DALIB Basic Modules¶

Classifier¶

class dalib.modules.classifier.Classifier(backbone: torch.nn.modules.module.Module, num_classes: int, bottleneck: Optional[torch.nn.modules.module.Module] = None, bottleneck_dim: Optional[int] = -1, head: Optional[torch.nn.modules.module.Module] = None)[source]¶

Bases: torch.nn.modules.module.Module

A generic Classifier class for domain adaptation.

Parameters:

backbone (class:nn.Module object): Any backbone to extract 1-d features from data
num_classes (int): Number of classes
bottleneck (class:nn.Module object, optional): Any bottleneck layer. Use no bottleneck by default
bottleneck_dim (int, optional): Feature dimension of the bottleneck layer. Default: -1
head (class:nn.Module object, optional): Any classifier head. Use nn.Linear by default

Note

Different classifiers are used in different domain adaptation algorithms to achieve better accuracy respectively, and we provide a suggested Classifier for different algorithms. Remember they are not the core of algorithms. You can implement your own Classifier and combine it with the domain adaptation algorithm in this algorithm library.

Note

The learning rate of this classifier is set 10 times to that of the feature extractor for better accuracy by default.
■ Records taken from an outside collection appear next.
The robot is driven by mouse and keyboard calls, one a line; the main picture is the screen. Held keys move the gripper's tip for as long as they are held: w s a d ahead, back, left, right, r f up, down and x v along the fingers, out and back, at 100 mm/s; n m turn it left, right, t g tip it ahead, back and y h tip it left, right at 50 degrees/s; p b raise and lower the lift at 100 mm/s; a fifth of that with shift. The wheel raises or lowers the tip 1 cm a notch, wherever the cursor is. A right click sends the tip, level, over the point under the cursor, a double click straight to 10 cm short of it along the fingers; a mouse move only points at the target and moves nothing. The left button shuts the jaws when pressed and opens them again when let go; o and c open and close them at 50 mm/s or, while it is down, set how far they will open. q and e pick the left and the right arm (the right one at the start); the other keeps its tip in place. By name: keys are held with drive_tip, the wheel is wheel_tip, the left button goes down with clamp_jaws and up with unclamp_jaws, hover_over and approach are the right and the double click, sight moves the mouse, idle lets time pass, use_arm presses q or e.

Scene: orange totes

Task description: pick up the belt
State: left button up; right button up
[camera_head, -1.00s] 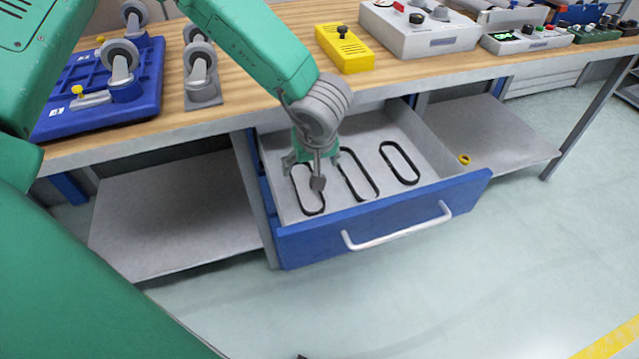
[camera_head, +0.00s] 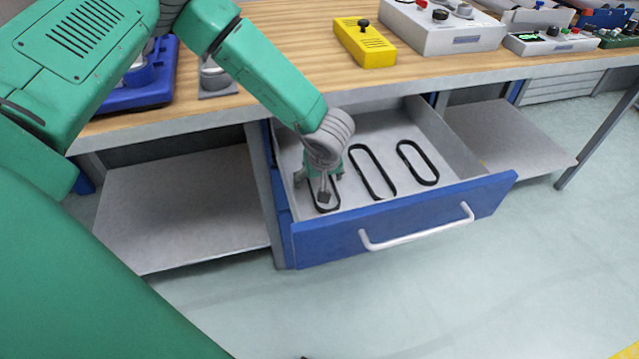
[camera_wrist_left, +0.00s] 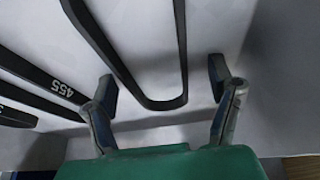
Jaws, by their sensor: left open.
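Three black loop belts lie flat in the open blue drawer (camera_head: 330,236). The left belt (camera_head: 336,198) is partly hidden by my left gripper (camera_head: 316,188). The middle belt (camera_head: 386,178) and the right belt (camera_head: 431,183) are clear of it. My left gripper is open and low over the left belt. In the left wrist view, the rounded end of a belt (camera_wrist_left: 165,105) lies between the open fingers (camera_wrist_left: 162,74), with a gap to each. A belt marked 455 (camera_wrist_left: 40,75) lies to the left, outside the left finger. My right gripper is not seen.
The drawer's front wall and white handle (camera_head: 418,237) stand near my left gripper. The wooden bench top (camera_head: 285,60) is above the drawer, with a yellow box (camera_head: 364,45) and a grey control box (camera_head: 450,35) on it. Empty shelves (camera_head: 180,210) flank the drawer.

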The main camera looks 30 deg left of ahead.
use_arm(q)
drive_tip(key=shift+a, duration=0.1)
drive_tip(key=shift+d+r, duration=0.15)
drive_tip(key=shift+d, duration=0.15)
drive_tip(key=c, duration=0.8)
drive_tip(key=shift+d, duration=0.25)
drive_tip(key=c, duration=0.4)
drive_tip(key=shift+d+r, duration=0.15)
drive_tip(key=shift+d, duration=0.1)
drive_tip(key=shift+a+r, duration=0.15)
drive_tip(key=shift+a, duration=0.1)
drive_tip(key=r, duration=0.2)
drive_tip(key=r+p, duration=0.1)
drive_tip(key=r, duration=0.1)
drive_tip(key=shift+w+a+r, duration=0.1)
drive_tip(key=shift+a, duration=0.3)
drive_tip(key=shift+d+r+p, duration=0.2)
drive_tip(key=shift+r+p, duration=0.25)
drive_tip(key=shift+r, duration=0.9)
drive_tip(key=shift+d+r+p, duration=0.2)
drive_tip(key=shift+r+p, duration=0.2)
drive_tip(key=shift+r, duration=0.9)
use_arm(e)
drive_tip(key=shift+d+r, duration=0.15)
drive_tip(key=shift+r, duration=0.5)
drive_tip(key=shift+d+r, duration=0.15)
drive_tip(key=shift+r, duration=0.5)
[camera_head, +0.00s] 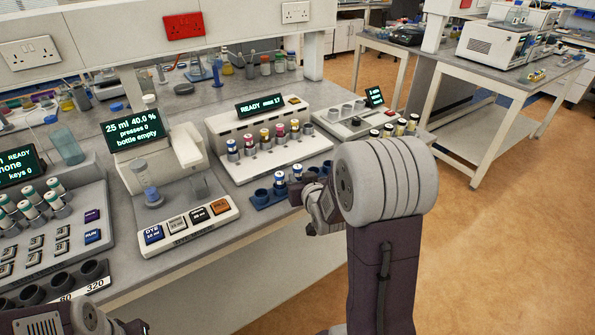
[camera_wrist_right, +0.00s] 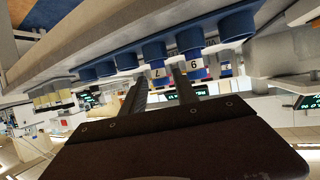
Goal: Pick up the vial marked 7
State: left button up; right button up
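A small blue rack (camera_head: 262,199) stands at the bench's front edge, with white, blue-banded vials in it. In the right wrist view, which looks upside down, the rack (camera_wrist_right: 122,62) runs across the top. The vial marked 7 (camera_wrist_right: 157,72) sits in one of its holders. My right gripper (camera_wrist_right: 159,77) has one finger on each side of this vial and looks open, with a gap visible beside it. In the head view my right gripper (camera_head: 303,192) is at the rack, its fingertips largely hidden. Part of my left arm shows at bottom left; its fingers are not clear.
Another vial with a 6 or 9 (camera_wrist_right: 194,69) stands just beyond one finger, with a further vial beside it. Behind the rack is a white station (camera_head: 262,160) with several coloured vials. A dispenser (camera_head: 190,220) stands to the left.

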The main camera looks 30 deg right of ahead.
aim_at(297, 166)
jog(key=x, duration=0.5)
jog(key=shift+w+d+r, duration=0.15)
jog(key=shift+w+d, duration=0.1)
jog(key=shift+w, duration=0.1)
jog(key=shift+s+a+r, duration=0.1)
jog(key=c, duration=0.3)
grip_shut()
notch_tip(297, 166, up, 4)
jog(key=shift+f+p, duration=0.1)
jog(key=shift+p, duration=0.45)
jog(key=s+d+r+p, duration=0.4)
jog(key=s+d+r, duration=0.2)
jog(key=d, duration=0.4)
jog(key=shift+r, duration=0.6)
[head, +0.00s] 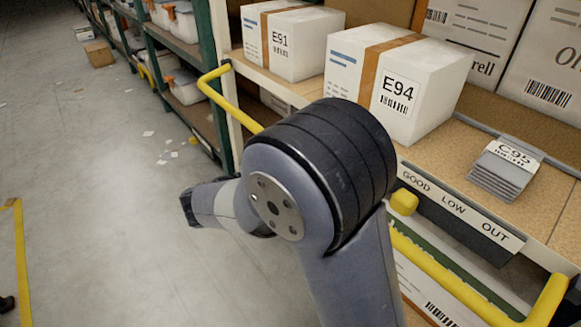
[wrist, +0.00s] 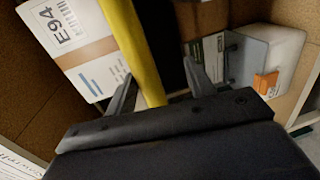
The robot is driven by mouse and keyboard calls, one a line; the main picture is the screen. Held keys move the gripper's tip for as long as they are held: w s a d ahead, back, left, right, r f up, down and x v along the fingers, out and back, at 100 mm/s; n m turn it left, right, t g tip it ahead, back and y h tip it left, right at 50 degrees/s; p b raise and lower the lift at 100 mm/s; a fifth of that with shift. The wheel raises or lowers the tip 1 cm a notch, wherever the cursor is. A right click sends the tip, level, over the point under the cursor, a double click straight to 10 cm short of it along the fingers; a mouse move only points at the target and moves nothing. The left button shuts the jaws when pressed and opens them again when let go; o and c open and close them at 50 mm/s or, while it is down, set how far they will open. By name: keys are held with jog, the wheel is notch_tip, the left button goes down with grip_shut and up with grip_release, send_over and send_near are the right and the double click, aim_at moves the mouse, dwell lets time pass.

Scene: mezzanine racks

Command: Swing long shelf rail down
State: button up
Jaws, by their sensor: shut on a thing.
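The long yellow shelf rail (head: 235,105) runs along the front of the rack shelf in the head view, from a bent left end to a bent right end (head: 548,300). My arm hides its middle. In the wrist view the rail (wrist: 147,55) passes between the two dark fingers of my gripper (wrist: 160,90), which is shut on it. The gripper itself cannot be made out in the head view.
White boxes marked E91 (head: 283,48) and E94 (head: 400,85) stand on the shelf behind the rail. A grey stack labelled C95 (head: 507,165) lies to their right, above a "GOOD LOW OUT" strip (head: 455,208). Open floor (head: 90,200) lies left, with paper scraps.

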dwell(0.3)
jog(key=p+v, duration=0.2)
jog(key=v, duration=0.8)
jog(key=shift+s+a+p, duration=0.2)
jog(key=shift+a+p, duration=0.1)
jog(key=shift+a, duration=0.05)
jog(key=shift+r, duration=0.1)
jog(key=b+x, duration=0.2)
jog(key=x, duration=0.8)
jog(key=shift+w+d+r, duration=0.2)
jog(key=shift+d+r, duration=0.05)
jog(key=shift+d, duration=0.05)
If you have other optimization strategies, please over-ride get_parameters.

Inputs:

x (tensor): input data fed to backbone

Outputs: predictions, features

predictions: classifier’s predictions
features: features after bottleneck layer and before head layer

Shape:

Inputs: (minibatch, *) where * means, any number of additional dimensions
predictions: (minibatch, num_classes)
features: (minibatch, features_dim)

features_dim¶: The dimension of features before the final head layer

get_parameters() → List[Dict[KT, VT]][source]¶: A parameter list which decides optimization hyper-parameters, such as the relative learning rate of each layer

Domain Discriminator¶

class dalib.modules.domain_discriminator.DomainDiscriminator(in_feature: int, hidden_size: int)[source]¶

Bases: torch.nn.modules.module.Module

Domain discriminator model from “Domain-Adversarial Training of Neural Networks”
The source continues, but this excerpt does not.